Muitos países já se encontram com déficit de biocapacidade, como é o caso de Cingapura 9.890% (nove mil oitocentos e noventa por cento), nesse caso importam biocapacidade em forma de bens e serviços de outros que possuem reserva. O Brasil possui uma reserva de biocapacidade de 188% com relação a pegada ecológica, todos sabemos que nosso país é um agroexportador, neste caso, o que realmente mandamos para fora é nossa biocapacidade já exaurida por outras nações e nem sequer acrescemos aos bens e serviços o valor de investimento para a regeneração de nossa pegada ecológica.

Segundo o site, o Brasil acompanhou a crise mundial de biocapacidade que seguiu a década de 1970, sendo que nesse período a pegada ecológica no Brasil era de 2,4 GHA e a biocapacidade de 17,9 GHA, em 1975 a biocapacidade era de 15,5 GHA e daí caindo vertiginosamente.

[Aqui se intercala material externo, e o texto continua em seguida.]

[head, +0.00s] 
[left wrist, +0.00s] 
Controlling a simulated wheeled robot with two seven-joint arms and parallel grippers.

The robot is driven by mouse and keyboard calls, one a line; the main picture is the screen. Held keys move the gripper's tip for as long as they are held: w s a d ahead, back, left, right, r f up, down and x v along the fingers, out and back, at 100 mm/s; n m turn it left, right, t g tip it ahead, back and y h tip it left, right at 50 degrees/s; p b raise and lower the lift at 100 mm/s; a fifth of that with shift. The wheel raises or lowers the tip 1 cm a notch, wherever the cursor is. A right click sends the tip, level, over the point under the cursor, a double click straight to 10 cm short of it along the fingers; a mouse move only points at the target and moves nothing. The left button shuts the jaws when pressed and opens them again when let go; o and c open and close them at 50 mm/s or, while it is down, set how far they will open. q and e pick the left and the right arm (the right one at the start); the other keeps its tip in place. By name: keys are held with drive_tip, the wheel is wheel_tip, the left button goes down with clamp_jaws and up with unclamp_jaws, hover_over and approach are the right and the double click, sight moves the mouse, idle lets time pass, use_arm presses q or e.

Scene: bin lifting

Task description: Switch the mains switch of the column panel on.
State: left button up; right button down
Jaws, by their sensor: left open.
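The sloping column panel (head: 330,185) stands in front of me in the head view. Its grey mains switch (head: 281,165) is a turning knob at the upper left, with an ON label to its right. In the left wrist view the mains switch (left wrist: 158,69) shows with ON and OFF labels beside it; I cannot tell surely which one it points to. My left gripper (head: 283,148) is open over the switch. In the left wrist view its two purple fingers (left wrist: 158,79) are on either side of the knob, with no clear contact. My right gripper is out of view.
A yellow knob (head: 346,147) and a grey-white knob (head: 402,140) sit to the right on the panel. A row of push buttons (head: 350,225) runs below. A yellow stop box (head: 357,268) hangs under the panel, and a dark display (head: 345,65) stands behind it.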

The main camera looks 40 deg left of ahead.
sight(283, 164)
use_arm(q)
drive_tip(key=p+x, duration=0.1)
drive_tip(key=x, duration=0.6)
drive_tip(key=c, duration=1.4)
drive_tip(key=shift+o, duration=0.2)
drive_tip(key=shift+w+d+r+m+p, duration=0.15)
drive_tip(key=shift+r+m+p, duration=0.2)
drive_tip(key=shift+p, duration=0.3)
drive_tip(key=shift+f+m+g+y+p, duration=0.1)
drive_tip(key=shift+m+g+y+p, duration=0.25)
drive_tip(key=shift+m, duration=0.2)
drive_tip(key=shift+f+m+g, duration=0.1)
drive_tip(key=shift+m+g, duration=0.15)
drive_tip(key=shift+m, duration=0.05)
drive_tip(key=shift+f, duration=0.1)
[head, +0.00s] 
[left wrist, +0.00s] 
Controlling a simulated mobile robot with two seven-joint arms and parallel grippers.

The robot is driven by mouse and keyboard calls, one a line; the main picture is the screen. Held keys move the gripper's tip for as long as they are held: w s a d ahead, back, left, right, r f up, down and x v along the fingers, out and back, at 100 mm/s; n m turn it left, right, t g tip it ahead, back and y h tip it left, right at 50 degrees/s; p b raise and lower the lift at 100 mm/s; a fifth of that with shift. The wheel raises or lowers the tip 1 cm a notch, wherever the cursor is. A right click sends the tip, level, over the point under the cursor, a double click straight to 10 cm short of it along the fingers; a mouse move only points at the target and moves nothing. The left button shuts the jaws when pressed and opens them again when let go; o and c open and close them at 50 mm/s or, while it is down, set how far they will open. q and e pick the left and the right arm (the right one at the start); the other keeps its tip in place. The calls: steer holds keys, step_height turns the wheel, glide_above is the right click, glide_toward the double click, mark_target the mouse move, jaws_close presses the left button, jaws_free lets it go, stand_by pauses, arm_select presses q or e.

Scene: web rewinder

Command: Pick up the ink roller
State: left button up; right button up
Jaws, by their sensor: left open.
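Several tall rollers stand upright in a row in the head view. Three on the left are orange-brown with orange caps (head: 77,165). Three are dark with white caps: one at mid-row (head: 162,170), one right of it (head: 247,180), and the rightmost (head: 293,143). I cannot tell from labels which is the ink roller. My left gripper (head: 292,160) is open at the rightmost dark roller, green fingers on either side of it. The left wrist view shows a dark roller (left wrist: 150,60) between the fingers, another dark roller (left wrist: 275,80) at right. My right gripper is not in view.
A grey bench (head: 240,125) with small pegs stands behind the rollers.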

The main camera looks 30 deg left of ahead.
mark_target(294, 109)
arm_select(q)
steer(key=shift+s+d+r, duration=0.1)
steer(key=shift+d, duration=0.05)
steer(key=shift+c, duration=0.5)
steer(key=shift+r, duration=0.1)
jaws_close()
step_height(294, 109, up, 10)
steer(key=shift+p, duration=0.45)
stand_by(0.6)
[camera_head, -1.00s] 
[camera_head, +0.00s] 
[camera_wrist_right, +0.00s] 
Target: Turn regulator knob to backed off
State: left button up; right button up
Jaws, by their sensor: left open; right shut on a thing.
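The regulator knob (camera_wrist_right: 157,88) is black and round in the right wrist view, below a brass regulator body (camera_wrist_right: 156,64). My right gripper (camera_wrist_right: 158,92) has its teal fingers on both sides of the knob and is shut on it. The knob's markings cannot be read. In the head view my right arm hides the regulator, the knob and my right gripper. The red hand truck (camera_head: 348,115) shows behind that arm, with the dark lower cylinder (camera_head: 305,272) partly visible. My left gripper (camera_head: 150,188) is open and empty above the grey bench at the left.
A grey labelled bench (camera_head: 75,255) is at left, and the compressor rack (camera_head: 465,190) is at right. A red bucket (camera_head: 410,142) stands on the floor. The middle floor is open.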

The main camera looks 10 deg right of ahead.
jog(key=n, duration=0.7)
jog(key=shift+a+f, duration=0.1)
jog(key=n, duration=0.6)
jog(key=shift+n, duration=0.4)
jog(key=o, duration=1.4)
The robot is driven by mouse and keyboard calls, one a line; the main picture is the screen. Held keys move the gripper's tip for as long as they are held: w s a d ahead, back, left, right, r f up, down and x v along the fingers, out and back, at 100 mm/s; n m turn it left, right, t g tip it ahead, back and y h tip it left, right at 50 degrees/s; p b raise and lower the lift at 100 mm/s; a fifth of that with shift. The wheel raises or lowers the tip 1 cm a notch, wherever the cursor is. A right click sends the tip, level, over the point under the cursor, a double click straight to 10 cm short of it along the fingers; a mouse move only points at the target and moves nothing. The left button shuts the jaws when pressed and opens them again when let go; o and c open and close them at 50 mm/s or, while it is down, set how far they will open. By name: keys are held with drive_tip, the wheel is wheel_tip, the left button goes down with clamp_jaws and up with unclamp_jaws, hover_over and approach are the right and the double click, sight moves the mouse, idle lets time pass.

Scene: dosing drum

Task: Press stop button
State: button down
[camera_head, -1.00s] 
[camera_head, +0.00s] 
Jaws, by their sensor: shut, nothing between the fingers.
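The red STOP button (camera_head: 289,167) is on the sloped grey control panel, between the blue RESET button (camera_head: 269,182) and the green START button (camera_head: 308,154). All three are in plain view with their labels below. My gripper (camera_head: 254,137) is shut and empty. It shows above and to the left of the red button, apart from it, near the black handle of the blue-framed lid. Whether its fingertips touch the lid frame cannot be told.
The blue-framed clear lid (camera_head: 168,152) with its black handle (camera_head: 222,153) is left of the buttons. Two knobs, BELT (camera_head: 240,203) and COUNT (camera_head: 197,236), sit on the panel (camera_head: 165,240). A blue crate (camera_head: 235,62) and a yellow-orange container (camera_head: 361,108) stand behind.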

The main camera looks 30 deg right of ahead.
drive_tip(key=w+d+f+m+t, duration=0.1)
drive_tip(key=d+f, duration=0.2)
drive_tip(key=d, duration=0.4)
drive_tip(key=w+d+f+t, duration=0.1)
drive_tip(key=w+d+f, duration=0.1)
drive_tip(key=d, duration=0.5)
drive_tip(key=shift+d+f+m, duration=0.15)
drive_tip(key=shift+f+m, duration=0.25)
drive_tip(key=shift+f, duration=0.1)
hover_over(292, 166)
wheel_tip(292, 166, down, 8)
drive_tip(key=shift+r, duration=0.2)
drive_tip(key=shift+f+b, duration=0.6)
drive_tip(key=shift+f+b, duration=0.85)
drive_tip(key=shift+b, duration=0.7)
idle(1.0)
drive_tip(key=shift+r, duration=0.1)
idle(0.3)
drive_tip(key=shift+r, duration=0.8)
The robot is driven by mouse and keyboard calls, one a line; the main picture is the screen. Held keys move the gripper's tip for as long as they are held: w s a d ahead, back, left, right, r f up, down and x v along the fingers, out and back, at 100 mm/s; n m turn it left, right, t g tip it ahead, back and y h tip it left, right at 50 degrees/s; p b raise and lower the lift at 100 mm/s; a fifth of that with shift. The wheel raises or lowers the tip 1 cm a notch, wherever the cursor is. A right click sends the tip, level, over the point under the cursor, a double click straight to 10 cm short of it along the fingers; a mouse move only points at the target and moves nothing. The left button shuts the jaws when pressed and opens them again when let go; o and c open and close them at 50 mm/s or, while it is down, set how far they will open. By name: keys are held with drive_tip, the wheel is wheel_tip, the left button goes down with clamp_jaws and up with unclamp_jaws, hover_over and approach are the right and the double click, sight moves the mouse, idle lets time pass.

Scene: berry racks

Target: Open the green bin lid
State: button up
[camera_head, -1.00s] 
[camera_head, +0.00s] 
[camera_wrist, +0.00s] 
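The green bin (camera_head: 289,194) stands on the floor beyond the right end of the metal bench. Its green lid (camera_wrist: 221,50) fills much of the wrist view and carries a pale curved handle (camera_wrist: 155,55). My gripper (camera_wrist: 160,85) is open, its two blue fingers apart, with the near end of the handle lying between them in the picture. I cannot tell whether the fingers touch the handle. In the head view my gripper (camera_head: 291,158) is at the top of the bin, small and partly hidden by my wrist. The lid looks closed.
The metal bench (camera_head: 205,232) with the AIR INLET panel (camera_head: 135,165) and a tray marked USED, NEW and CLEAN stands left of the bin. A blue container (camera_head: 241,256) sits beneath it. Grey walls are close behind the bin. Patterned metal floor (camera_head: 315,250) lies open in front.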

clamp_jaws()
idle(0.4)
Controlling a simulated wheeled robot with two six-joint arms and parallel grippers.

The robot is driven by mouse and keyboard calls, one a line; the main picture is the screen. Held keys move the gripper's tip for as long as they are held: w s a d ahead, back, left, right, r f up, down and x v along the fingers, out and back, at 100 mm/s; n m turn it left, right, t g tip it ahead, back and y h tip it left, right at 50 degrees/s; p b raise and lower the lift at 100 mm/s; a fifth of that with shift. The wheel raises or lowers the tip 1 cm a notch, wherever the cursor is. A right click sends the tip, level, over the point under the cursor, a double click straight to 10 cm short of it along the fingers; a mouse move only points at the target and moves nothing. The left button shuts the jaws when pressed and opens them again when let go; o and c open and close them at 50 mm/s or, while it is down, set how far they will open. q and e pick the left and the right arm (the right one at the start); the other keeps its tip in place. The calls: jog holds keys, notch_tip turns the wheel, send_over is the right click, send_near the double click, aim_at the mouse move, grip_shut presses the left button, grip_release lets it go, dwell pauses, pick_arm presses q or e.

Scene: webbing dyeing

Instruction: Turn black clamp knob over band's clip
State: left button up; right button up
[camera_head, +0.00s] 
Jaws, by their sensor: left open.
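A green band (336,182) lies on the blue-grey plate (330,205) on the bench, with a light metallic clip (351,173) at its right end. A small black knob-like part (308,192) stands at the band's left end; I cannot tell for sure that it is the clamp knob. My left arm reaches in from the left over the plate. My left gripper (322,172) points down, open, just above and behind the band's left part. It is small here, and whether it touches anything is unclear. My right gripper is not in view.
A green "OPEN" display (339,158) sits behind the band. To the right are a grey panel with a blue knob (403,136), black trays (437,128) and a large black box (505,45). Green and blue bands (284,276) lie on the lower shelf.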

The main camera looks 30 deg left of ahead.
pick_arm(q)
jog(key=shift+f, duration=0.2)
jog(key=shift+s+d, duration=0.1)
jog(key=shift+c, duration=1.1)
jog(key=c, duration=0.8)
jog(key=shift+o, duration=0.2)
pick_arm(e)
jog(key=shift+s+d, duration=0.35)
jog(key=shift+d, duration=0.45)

Parece até coincidência, mas não é justamente na década de 70 foi o período em que o governo incentivou a pecuária na Amazônia que ainda se encontrava quase intacta? Desta forma podemos afirmar que a pecuária é uma das grandes, senão a maior vilã, de nossa perda de biocapacidade, não só pela devastação da floresta, mas também pela quantidade de água e alimento consumido para gerar um quilo de carne.

1.2 OS ANIMAIS NÃO HUMANOS, OS OUTROS QUE SOFREM

A criação de animais para as diversas formas de consumo é um fator determinante da pegada ecológica que exercemos sobre a nossa casa comum. Combater simplesmente o desmatamento e a abertura de campos para pecuária na Amazônia não é tão importante quanto refletir sobre as condições em que vivem os animais não humanos que habitam tais campos após o desmatamento. É necessário agir para que não se avance na degradação dos recursos naturais da nossa casa comum, como também que se dê um basta na forma de tratamento dispensado aos animais não humanos, visto que os mesmos possuem valor em si próprios, não se tratando de mero recurso natural. Os animais não humanos, não são coisas e recursos naturais, mas “são alguém com olhos que nos olham e nos lançam um apelo ético e religioso” (ZAMPIERI, 2016, p. 5).

Como é impossível saber quem são e quantos são os animais não humanos, Susin e Zampieri (2015, pp. 27-28), fazem uma abordagem com referência a todos os animais de forma geral, elencando a situação vivida por eles em cinco campos de concentração: “estimação, entretenimento, instrumentos de pesquisa, utensílio e alimentação”. Cabe salientar, que a relação do homem para com os animais não humanos em todos os casos elencados, é o de propriedade, ou seja, uma relação de objeto, de mercado capitalista. Dentro dessa perspectiva o Papa Francisco chama atenção para a responsabilidade dos seres humanos, para com o descanso dos animais (LS 68), que o poder humano tem limites e não cabe ao homem causar sofrimento e dispor da vida dos animais indiscriminadamente (LS 130), no entanto, trata a questão de forma unilateral, o que Zampieri classifica como uma postura ainda antropocêntrica da carta encíclica, mesmo que em um antropocentrismo responsável (2016).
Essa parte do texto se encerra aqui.